Last weekend was a milestone for me. Not only was it my first visit back to the Bay entirely spent in Oakland, but it was my one-year anniversary of being away and I was there to attend this huge conference that my old workplace puts on. A few things came up:

1. In a ballroom of 700 people, I easily knew 100 of them. People I like, have worked with, laughed with. Lots of hugging, lots of talking. No small feat for a hardcore introvert like me. I knew more people in that one room than I know in all of Southern California. Granted, it’s a national conference so people there were from all over the country, including Los Angeles (I actually may have been the only person from Orange County). But it was still an overwhelmingly wonderful feeling that made me miss Oakland and my work terribly.

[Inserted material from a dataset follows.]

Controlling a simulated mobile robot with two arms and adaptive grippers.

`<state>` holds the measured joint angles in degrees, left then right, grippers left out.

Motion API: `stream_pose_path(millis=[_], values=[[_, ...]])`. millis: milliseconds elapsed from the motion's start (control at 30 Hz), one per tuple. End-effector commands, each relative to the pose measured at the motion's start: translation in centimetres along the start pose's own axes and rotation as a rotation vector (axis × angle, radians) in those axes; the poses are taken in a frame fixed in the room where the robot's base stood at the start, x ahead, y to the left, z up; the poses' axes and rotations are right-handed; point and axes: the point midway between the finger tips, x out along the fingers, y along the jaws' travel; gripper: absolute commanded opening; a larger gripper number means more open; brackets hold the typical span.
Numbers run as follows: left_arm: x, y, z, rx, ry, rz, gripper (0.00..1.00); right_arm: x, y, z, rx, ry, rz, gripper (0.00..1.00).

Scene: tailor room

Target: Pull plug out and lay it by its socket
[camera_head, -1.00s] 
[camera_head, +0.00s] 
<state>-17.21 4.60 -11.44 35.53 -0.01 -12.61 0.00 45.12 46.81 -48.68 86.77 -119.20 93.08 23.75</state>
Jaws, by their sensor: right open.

2. I initially found myself comparing this conference with the previous one I helped lead. “I hate hotels.” “Sponsors weren’t thanked enough.” “Raffles are a waste of time” – then, “They should’ve kept the iPad” (the grand prize). Then I noticed what a fabulous job they were doing and how happy everyone was, and I stopped complaining. To be honest, they did a much better job than I would have. (Amazing work, everyone!)

3. People noticed how relaxed I looked. I came a bit late, wearing jeans and sandals, chatting with people, under no pressure to do or remember anything. Someone I’ve known for years said, “This is the longest conversation I’ve ever had with you,” because I’m usually running around taking care of something. Regardless of how I feel about OC, I have to give it credit for allowing me to slow down.

4. It re-affirmed for me that I’m okay with letting it all go. I don’t mean the people – I hope to stay in touch for years to come. I don’t even mean the work – I hope to always be involved with social justice fundraising in some way. I mean the job, the role, the responsibilities, the recognition, the way I think things should be done. The organization is moving into a new and exciting phase that I couldn’t have managed. I knew 100 people, but there were 600 I didn’t. New faces, energy, and enthusiasm to bring ideas that would’ve never occurred to me. And I can bring what I know to my new job, where it is still needed.

At the very end of the conference, 20 of us gathered in a small room. It was a meeting for people who train and consult with the organization. Most of us had led workshops at the conference and many were heavily involved in making the conference happen. Amid much celebrating a job well done and the joy of camaraderie (and alcohol), we shared our hopes and ideas for our little network. Then it was over and we went our separate ways into the night.

Some of them I texted later that night. Others, I may not hear from for years. I may be called on to do something with the network, or I may not. The change is that I left that night feeling okay about it. About all of it.